Reading comprehension...anything built on the Unreal 3 engine.
Like one of these many licensees:
http://www.unrealtechnology.com/news.php
Native PhysX Support:
http://www.theinquirer.net/en/inquirer/news/2007/05/30/unreal-3-thinks-threading
They might have some incentive to now that AMD is both working with Havok and releasing Linux drivers with the new ATI card.
horror vacui
No, there are a few games which use the Unreal 3 engine:
Clicky
Yes, it works on one card. I have enabled it on my 8800GT earlier today. The CUDA/PhysX layer gets time-sliced access to the card. Yes, it will drop framerates by about 10%.
OTOH if you have 2 cards, you can dedicate one to CUDA and one to rendering so there won't be a hit. The cards need to NOT be in SLI (if they're in SLI, the driver sees only one GPU, and it will time-slice it like it does with a single card). This is actually the preferred configuration.
I hadn't known there were so many idiots in the world until I started using the Internet -Stanislaw Lem
When we're talking about game worlds in which there could easily be 50 or 100 objects on the screen at once, it makes much more sense to have maybe one physics thread (separate from the render thread, and the AI thread) -- or maybe one per core. I very much doubt one real OS thread per object would work well at all.
Don't thank God, thank a doctor!
Um, except if you you have exactly 1 physics thread you have to juggle complex scheduling considerations about who needs how much CPU, handle the prioritization against the render and AI threads, handle intermixing them, etc. You have to implement a task scheduler. ... which is exactly what Quake 1 did. Carmack wrote a userspace thread library, and spawned multiple threads. Since DOS didn't have threads this worked rather well.
An OS thread will give any thread a base priority, and then raise that priority every time it passes it over in the queue when it wants CPU time. It lowers the priority to the base when it runs. If a task sleeps, it gets passed over and left at lowest priority; if it wakes up and wants CPU, it climbs the priority tree. In this way, tasks which need a lot of CPU wind up getting run regularly-- as often as possible, actually-- and when multiple ones want CPU they're split up evenly.

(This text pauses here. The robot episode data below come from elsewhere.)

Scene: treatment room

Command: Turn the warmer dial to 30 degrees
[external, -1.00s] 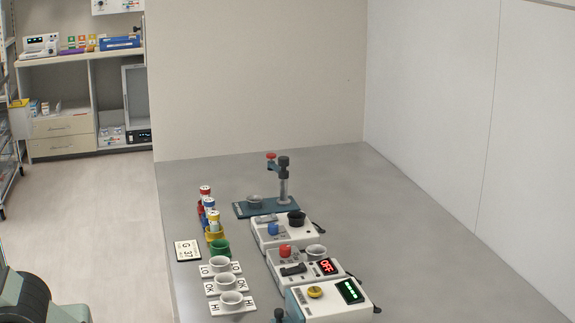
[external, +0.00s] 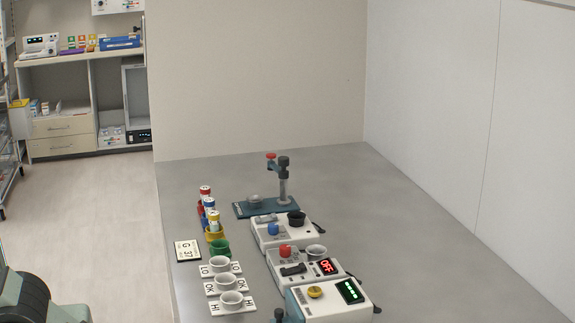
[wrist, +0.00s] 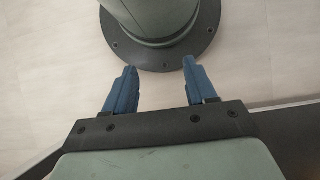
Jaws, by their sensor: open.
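Three white devices stand in a row on the grey table. The far one (external: 284,231) has a blue knob (external: 273,229) and a black round holder on top. The middle one (external: 305,266) has a red knob (external: 285,251), a black switch, a grey cup and a red display (external: 326,267) reading OFF. The near one (external: 330,300) has a yellow knob (external: 314,292) and a lit green display (external: 350,291), too small to read. I cannot tell which is the warmer. My gripper (wrist: 159,67) is open and empty above the floor by my base, away from the devices.
Left of the devices stand white cups on LO, OK and HI plates (external: 245,305), a green cup (external: 219,248), coloured vials (external: 208,208) and a G 37 card (external: 187,250). A teal stand (external: 243,209) is behind. The table's right side is clear.

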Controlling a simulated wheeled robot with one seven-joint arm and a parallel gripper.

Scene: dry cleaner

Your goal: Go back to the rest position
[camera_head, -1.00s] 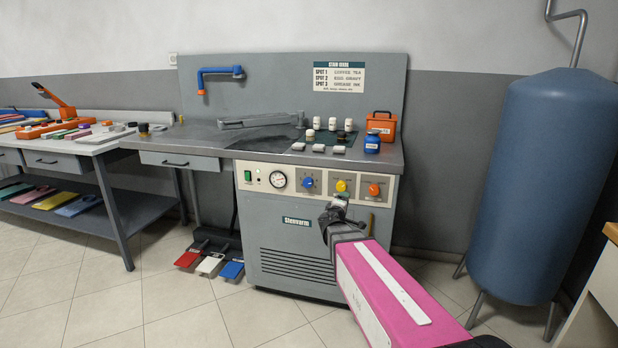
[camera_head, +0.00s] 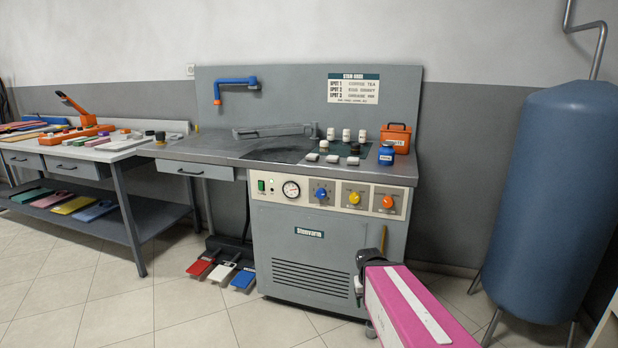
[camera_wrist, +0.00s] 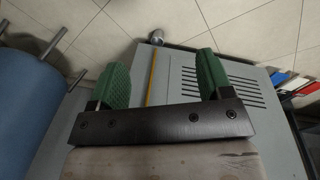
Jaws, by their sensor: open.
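My gripper shows in the wrist view (camera_wrist: 160,85) with its two green finger pads spread apart and nothing between them. Behind the fingers are the grey front panel of the spotting machine and its vent slots. In the head view my pink arm is at the lower right, and its dark end (camera_head: 360,284) is low in front of the machine's cabinet (camera_head: 290,240). The fingers are too small to make out there. A row of knobs, blue (camera_head: 321,193), yellow (camera_head: 354,198) and orange (camera_head: 388,202), is above it.
A blue tank (camera_head: 552,200) stands at the right. Red, white and blue pedals (camera_head: 222,272) lie on the floor left of the cabinet. Small bottles and a blue jar (camera_head: 386,155) stand on the worktop. A side table (camera_head: 98,152) is at the left. Tiled floor in front is clear.

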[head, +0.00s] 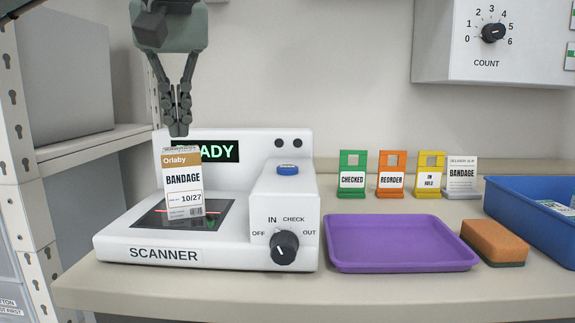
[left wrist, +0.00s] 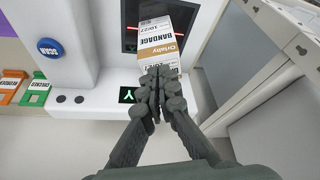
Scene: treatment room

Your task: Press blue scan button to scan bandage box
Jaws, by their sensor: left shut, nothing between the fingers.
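The bandage box (head: 183,183) stands upright on the dark scan window (head: 225,213) of the white scanner (head: 165,241), where a red line shows. The blue scan button (head: 288,169) is on top of the scanner's right-hand block; its SCAN label shows in the left wrist view (left wrist: 50,47). My right gripper is not in view.
The scanner's black knob (head: 285,248) points near IN. A purple tray (head: 400,243), an orange sponge (head: 494,242) and a blue bin (head: 535,215) are to the right. Upright cards (head: 392,180) stand behind the tray. A shelf rack (head: 28,150) is at left.

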If you make the render thread one thread, you have to implement this logic yourself. Further, the OS will see your thread as exactly one thread, and act accordingly. If you have 10000 physics objects and 15 AIs, keeping both threads CPU-hungry, then the OS will give 1/3 CPU to the physics engine; 1/3 CPU to the AI; and 1/3 CPU to the render thread. This means your physics engine starves, and your physics start getting slow and choppy well before you reach the physical limits of the hardware. The game breaks down.
You obviously don't understand either game programming or operating systems.

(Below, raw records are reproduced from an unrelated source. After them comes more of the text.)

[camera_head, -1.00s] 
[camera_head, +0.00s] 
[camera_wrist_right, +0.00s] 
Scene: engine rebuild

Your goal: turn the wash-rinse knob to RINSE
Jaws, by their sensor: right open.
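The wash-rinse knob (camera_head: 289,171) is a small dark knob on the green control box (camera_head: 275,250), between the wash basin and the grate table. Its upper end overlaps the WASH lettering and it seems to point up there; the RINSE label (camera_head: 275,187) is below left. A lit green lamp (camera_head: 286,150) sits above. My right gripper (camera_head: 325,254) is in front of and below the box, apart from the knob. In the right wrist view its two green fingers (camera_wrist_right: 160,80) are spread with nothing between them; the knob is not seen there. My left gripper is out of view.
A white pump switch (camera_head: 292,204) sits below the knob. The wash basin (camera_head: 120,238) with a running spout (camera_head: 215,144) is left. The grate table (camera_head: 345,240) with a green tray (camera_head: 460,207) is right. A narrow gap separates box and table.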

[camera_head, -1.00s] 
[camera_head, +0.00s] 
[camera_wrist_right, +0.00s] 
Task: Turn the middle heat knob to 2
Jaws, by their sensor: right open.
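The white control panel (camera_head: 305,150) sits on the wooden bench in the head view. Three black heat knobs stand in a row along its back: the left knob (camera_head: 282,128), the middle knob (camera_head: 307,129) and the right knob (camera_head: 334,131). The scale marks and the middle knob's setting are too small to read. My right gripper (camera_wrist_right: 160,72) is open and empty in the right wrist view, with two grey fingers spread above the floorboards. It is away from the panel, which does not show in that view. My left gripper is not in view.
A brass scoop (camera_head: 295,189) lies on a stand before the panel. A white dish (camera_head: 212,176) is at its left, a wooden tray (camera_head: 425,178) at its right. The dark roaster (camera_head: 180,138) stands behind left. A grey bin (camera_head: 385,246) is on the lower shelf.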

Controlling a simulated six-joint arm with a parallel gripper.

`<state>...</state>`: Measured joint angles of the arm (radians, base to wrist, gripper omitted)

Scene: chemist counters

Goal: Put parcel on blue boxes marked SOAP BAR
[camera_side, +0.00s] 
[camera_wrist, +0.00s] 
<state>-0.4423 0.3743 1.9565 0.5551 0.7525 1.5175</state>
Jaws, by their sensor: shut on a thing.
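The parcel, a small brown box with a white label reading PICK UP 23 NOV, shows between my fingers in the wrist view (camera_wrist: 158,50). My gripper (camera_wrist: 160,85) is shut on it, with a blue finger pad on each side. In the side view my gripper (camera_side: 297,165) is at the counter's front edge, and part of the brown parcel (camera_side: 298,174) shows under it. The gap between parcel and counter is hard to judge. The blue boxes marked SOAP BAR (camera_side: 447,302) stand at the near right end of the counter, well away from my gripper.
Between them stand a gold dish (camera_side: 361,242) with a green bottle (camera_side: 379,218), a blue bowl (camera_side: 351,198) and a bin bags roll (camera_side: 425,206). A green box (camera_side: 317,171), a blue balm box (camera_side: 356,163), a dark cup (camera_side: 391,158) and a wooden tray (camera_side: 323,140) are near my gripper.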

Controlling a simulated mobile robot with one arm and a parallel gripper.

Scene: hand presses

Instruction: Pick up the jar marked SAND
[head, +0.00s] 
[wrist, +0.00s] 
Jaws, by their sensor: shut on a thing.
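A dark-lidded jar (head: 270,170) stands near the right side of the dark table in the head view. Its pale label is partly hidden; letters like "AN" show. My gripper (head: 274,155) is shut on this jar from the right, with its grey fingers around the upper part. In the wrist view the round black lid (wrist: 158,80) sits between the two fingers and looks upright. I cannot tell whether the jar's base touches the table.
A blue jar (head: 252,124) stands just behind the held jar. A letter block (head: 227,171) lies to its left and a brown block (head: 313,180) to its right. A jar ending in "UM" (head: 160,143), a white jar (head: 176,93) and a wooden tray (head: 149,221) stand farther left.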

Support my political activism on Patreon.
The source engine, while "capable" of scaling to multiple cores, does a very poor job on current x86 chips. The games become very unstable with mat_queue_mode 2 on, and there are problems with jerky motion in any sort of latency.

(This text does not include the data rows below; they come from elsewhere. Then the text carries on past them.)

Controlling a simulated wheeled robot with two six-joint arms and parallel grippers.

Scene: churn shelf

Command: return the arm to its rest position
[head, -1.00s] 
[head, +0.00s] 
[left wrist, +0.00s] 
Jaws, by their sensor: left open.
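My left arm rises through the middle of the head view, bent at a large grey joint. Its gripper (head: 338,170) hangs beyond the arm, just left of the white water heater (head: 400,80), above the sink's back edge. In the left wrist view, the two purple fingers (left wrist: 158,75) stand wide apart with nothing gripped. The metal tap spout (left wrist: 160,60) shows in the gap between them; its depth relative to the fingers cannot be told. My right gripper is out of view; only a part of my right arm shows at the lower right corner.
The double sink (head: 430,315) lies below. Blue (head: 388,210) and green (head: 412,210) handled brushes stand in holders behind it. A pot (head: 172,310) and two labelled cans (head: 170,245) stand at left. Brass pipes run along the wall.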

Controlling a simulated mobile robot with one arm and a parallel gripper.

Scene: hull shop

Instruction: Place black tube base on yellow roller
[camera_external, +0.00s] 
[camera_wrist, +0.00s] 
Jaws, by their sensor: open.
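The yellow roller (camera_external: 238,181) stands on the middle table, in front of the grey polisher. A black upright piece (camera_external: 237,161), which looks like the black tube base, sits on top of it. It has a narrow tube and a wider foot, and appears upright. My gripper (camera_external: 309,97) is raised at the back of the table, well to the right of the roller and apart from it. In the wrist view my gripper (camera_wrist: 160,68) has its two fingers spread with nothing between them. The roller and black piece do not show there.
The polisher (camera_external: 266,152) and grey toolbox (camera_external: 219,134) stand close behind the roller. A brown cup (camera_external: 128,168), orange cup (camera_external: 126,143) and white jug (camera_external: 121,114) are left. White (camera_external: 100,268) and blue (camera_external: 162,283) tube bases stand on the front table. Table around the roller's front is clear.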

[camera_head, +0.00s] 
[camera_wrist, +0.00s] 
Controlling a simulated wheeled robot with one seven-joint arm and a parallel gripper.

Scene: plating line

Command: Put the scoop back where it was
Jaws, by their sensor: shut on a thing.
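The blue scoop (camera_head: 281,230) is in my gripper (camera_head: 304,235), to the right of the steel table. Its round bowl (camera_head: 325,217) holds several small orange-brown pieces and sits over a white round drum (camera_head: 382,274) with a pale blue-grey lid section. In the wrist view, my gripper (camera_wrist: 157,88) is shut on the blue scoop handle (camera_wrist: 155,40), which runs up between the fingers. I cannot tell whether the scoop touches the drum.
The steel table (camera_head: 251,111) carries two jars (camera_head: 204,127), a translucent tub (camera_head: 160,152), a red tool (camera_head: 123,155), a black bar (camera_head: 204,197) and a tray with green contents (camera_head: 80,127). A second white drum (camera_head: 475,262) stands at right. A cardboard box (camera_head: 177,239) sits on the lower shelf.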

It's a shame, too, because the engine works with multicore on various consoles, and it's a lot faster when it does work on PC.
You need the latest unreleased yet drivers for toe GTX2xx series, version 177.39. Then edit the nv4_disp.inf file and add an entry for device ID of 0611 (=8800GT). You will then be able to install the driver on the 8800GT. Next, install the new (also unreleased yet, but google is your friend) 8.06 software for PhysX. That's it.
I hadn't known there were so many idiots in the world until I started using the Internet -Stanislaw Lem
Except that general purpose CPUs aren't really particularly great for raytracing. GPUs are simply special-purpose processors designed with raster graphics in mind. The newest fad is, of course, using all that special-purpose horsepower in more imaginative ways, but it's still a raster graphics processor at heart.
Why is it that they're raster graphic special purpose processors? Because raster dominates the playfield. What's the logical conclusion there? As soon as raytraced graphics engines start becoming popular enough to write a standard library for them, a la OpenGL or Direct3D, nVidia and ATI will be marketing special-purpose raytracing processors, and intel will either radically shift their core market (general purpose CPUs), or be in the same position as it is today relative to games. The raytracing push has nothing to do with intel wanting to keep its present product line relevant.